Oleh: Syamsul Kurniawan
MODEL etnopedagogi bisa dikatakan relatif baru sebagai diskursus dalam model-model pendidikan di Indonesia. Berbagi pendapatnya tentang ini, adalah AC Alwasilah, K. Suyadi, T. Karyono dalam bukunya berjudul Etnopedagogi: Landasan Praktik Pendidikan dan Pendidikan Guru, mengatakan bahwa kearifan lokal yang menjadi sumber belajar peserta didik, tetap mesti diberikan interpretasi baru agar relevan dengan kebutuhan belajar peserta didik.
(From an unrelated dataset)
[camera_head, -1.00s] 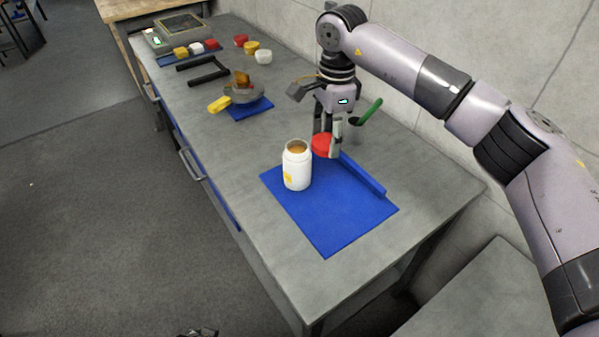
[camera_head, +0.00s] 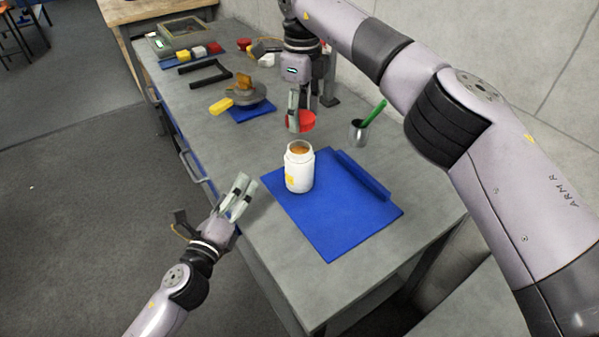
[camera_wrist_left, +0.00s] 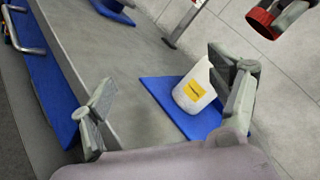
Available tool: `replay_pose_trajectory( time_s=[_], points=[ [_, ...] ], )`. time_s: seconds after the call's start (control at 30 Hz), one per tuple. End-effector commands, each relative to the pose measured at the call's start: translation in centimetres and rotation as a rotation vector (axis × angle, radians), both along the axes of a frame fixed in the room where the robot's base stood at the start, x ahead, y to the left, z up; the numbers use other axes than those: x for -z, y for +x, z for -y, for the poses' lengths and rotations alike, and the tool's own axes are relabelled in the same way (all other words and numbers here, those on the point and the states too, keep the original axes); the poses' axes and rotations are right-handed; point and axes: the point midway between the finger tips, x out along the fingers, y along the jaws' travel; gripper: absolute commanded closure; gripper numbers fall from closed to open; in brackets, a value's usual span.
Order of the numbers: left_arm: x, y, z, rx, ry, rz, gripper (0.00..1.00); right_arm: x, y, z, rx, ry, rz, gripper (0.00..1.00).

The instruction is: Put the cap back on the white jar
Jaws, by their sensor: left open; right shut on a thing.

Hal yang perlu dimafhumi, baik bagi pendidik dan peserta didik, bahwa kearifan lokal memiliki karakteristik seperti: satu, berdasarkan pengalaman; dua, telah diuji secara empirik selama bertahun-tahun; tiga, dapat diadaptasi oleh budaya modern; empat, melekat pada keseharian individu dan/atau lembaga; lima, lazim dilakukan oleh individu dan/atau kelompok; enam, sifatnya dinamis; dan tujuh, berhubungan dengan sistem kepercayaan masyarakat.[1]
Peluang
Model
etnopedagogi dalam pembelajaran layak dipertimbangkan pada praksis pendidikan
di sekolah/madrasah. Apalagi, banyaknya kearifan lokal yang ada di
tengah-tengah masyarakat Indonesia, bisa dijadikan sebagai daya dukung bagi
pencapaian tujuan pendidikan di sekolah/ madrasah. Namun demikian, berdasarkan
karakteristik yang melekat pada kearifan lokal tersebut, praksis model
etnopaedagogi otomatis sulit berdiri sendiri dengan ciri lokal ketradisionalannya
dan steril dari budaya global. Bagaimanapun, pada keduanya bisa saling
beririsan, membaur dan saling melengkapi antara satu dengan yang lain. Oleh
sebab itu, model etnopedagogi dalam praksisnya di sekolah/ madrasah selayaknya
bisa mempertimbangkan keduanya sekaligus, agar pengalaman belajar peserta didik
bisa didapatkan secara komprehensif, dan hasilnya bisa optimal.
R.
Alexander dalam buku berjudul Culture and Pedagogy: International Comparison
in Primary Education menyitir adanya irisan antara pendidikan (pedagogy)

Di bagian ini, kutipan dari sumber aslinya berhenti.